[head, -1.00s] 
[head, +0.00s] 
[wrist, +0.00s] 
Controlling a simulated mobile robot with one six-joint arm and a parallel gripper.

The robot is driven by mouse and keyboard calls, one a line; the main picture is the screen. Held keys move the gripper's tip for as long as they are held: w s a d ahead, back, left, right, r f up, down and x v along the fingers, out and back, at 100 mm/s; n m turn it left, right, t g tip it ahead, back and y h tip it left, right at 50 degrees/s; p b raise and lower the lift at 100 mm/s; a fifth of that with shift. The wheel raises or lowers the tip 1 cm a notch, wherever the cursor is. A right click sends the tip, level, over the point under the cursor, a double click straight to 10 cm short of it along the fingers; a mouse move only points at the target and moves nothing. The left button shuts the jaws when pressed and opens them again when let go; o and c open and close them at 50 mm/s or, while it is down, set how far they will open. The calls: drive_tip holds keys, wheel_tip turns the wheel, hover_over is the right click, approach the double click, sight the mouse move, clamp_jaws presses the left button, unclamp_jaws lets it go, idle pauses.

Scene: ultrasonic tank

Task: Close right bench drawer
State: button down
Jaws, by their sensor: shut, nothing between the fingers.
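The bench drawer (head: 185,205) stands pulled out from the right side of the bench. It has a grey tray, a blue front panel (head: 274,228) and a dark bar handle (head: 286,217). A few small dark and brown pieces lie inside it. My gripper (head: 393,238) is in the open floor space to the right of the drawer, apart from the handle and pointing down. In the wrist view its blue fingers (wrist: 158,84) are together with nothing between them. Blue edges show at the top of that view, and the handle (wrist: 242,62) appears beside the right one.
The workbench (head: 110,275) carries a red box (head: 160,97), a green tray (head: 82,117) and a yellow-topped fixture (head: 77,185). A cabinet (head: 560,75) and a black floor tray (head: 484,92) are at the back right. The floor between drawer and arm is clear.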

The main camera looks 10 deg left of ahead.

▸ PROBLEM REQUIREMENTS
Write out, from the lines above, only those from the line with "[head, +0.00s]" to the line with "Controlling a simulated", exactly as given, including the first and the last.

▸ REPLY TO THE TASK
[head, +0.00s] 
[wrist, +0.00s] 
Controlling a simulated mobile robot with one six-joint arm and a parallel gripper.

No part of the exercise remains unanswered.